Les canaux de Venise étaient redevenus limpides. Les calaos, les lamantins et les tortues luth s’étaient réapproprié les plages thaïlandaises, qui n’avaient jamais été aussi propres. Pendant ce temps-là, un loup vagabondait sur les pistes désertes de Courchevel, des dauphins vaquaient autour d’un port en Sardaigne et les Parisiens entendaient même les oiseaux chanter. Dingue !

C’était cool, les animaux, vous avez bien profité ? Parce que c’est terminé. Les touristes vont à nouveau rappliquer. En Europe, cette drôle d’espèce a recommencé à voler, depuis le 15 juin. Pas sur tous les territoires : certains pays continuent à garder leurs frontières closes. Les migrations longue distance restent interdites au-delà des frontières européennes, jusqu’à nouvel ordre.

Ils reviennent, donc, mais pas aussi nombreux. C’est qu’ils ont peur d’une petite bête qui, ces trois derniers mois, a réussi à manger un gros morceau – leur vie. L’Organisation mondiale du tourisme (OMT) table sur une chute de 60 à 80 % du tourisme international en 2020. Depuis 1950, aucune guerre, attentat, épidémie ou récession économique n’avait engendré pareille désertion. La crise économique de 2008, suivie de la grippe H1N1 en 2009, n’avaient fait chuter le secteur  » que  » de 4,2 %.

Wallonie-les-bains

Ils réapparaissent, donc, mais pas là où ils en avaient l’habitude. Il y a d’abord les prudents, qui ont décidé de ne pas partir du tout. Soit 53 % des habitants du royaume, selon un sondage Dedicated Research effectué début mai.  » Il faut tout de même rappeler qu’en temps normal, un Belge sur deux ne part pas « , mentionne Alain Decrop, professeur de marketing à l’UNamur et spécialiste de l’économie du tourisme.  » Par contre, ce qui est tout à fait atypique cet été, c’est le nombre de personnes qui choisiront une destination touristique.  » 27 % envisagent un séjour en Wallonie (contre 8 % en temps normal) et 25 % à la côte (contre 11 % habituellement). Staycation : anglicisme désignant un touriste préférant excursionner à domicile.

 » Je pense qu’il faut distinguer le court des moyen et long termes, analyse Alain Decrop. Dans les trois à six mois, effectivement, on devrait assister à une autre manière de voyager.  » Plus domestique, limitrophe, voire locative, au détriment de l’hôtellerie classique. En voiture, moins en avion. Et à la dernière minute.  » Mais, à partir de 2021, on risque de revenir à des comportements de vacances habituels. Le touriste a habituellement la mémoire courte : il faut trois à six mois pour constater une reprise après un événement « traumatisant ». Les années suivant une crise enregistrent même, en général, un rebond des voyages.

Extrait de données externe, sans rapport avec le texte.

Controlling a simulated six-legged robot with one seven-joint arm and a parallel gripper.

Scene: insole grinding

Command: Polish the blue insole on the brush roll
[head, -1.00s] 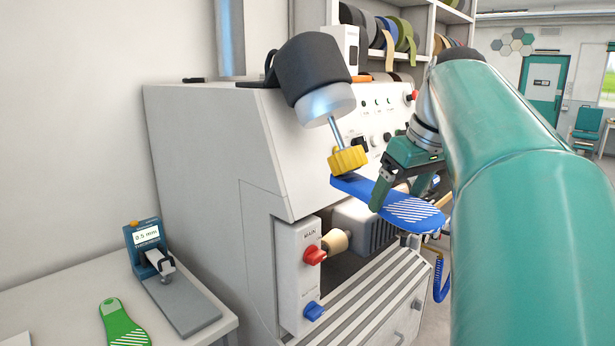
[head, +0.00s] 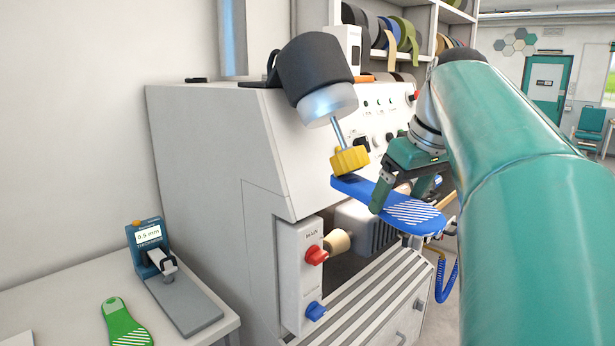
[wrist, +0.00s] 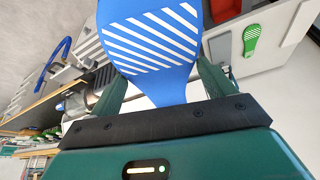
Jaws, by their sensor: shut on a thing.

Depuis l’annonce de la réouverture de certaines frontières, les réservations ont en tout cas repris.  » On sent des frémissements. Avec de l’intérêt, surtout, pour les vacances en voiture, dans l’hôtellerie de plein air ; c’est comme ça qu’on appelle désormais le camping, sourit Jean-Luc Hans, vice-président de l’ABTO (Association of belgian tour operators). Les gens ne vont pas se ruer sur les plages bondées.  »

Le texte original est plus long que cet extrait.